Chine/États-Unis, le capitalisme contre la mondialisation selon Benjamin Bürbaumer

Économiste et enseignant à Science Po Bordeaux, Benjamin Bürbaumer est un jeune chercheur qui a déjà publié Le souverain et le marché. Théories contemporaines de l’impérialisme (Amsterdam, 2020). Il publie un livre sur la rivalité de cet étrange couple que forme la Chine et les États-Unis : un essai qui fera date.

De la lutte des classes à la mondialisation

On sent que Benjamin Bürbaumer a beaucoup travaillé sur les conditions de l’émergence de la Chine favorisé par les États-Unis. Sa thèse est iconoclaste et fera pâlir bien des libéraux : c’est la lutte des classes aux Etats-Unis dans les années soixante-dix, menée par une classe ouvrière syndiquée et motivée (voyez au passage le film Norma Rae de Martin Ritt) qui a poussé le capitalisme transnational américain, représenté au premier chef par les futures multinationales de la Silicon Valley a externalisé leur production en Asie et en Chine communiste, alors en pleine ouverture économique grâce à Deng Xiaoping. Pour ce faire, le parti communiste chinois a dû réformer le droit du travail et affronté (on le sait moins) des mouvements sociaux très revendicatifs, avec succès. La chaîne de production était la suivante : produits à bas coût et composants les plus faciles à l’Asie et à la Chine, assemblage aux États-Unis. Et voilà la mondialisation « heureuse » partie, du moins jusqu’à la crise de 2008 selon notre chercheur.
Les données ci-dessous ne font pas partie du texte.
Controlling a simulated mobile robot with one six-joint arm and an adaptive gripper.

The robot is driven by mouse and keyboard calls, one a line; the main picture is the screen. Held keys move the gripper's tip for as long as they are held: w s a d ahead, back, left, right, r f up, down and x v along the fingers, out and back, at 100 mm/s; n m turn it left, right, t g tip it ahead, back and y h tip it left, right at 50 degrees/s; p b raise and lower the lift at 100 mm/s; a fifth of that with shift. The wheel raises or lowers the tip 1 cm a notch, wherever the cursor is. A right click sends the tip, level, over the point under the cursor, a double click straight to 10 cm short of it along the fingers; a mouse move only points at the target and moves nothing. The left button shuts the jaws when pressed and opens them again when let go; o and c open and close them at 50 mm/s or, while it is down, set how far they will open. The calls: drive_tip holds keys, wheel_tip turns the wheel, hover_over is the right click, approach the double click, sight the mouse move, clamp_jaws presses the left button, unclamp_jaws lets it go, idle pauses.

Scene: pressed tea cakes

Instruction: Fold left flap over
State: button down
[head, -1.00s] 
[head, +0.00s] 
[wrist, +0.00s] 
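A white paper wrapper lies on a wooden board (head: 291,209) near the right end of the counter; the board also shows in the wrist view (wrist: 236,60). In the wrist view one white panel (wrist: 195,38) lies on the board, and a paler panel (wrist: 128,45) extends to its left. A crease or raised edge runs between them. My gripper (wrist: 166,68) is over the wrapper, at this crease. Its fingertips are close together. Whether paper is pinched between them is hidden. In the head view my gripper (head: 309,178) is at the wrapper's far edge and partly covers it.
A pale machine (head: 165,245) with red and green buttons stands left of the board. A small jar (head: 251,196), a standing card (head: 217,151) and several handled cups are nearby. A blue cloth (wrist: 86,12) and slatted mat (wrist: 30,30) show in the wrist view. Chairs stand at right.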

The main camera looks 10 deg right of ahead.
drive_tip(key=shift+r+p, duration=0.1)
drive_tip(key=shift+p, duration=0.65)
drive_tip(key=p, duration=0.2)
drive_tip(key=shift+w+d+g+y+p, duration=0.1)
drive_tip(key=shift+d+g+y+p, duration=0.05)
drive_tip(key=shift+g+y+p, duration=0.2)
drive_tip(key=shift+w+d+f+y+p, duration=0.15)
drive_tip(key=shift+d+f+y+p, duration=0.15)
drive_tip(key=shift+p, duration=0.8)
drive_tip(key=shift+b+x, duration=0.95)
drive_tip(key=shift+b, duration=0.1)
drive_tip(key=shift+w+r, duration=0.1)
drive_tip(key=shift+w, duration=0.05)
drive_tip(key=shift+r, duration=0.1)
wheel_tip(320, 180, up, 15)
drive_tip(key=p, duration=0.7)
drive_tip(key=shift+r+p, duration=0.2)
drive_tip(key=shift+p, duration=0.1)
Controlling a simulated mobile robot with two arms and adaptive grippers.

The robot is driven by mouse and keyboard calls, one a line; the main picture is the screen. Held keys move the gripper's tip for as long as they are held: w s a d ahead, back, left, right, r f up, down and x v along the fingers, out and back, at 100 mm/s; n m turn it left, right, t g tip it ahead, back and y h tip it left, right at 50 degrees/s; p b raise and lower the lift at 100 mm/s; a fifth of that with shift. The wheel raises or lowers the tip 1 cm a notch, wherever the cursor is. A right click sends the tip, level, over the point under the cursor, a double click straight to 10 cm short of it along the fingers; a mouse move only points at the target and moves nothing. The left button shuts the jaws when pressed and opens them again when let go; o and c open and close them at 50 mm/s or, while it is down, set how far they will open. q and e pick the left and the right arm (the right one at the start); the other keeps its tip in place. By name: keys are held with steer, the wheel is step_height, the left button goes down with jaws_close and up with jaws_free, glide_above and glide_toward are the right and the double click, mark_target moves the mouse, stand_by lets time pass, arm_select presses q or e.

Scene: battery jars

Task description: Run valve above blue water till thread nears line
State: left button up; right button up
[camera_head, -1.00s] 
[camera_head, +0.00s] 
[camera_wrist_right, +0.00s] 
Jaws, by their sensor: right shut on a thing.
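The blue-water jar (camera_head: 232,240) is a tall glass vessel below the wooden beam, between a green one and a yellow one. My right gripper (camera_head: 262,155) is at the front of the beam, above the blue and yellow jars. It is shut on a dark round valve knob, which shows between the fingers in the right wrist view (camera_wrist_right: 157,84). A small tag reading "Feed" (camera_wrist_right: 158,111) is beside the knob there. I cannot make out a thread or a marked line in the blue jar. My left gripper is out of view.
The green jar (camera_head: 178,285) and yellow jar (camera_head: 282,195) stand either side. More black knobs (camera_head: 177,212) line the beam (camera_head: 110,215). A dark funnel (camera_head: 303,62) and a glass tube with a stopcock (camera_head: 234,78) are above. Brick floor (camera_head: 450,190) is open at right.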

Un autre modèle économique

La force de la Chine est d’avoir réussi lentement mais sûrement à monter en gamme, grâce à des transferts de technologie que les États-Unis ont longtemps encouragé… jusqu’à une tardive prise de conscience, qui pousse aujourd’hui à une guerre commerciale sur les micro-puces. La Chine propose aussi des infrastructures comme les routes de la soie qui séduisent les pays en voie de développement lassés et saignés par les plans d’ajustement proposés par le FMI (ah le consensus de Washington !). En fait la Chine propose un modèle de capitalisme national, en opposition au capitalisme transnational à l’américaine. Les deux pays sont rivaux, y compris sur le plan du soft power et le plan militaire : les USA l’emportent, le dollar les y aide, mais pour combien de temps encore ?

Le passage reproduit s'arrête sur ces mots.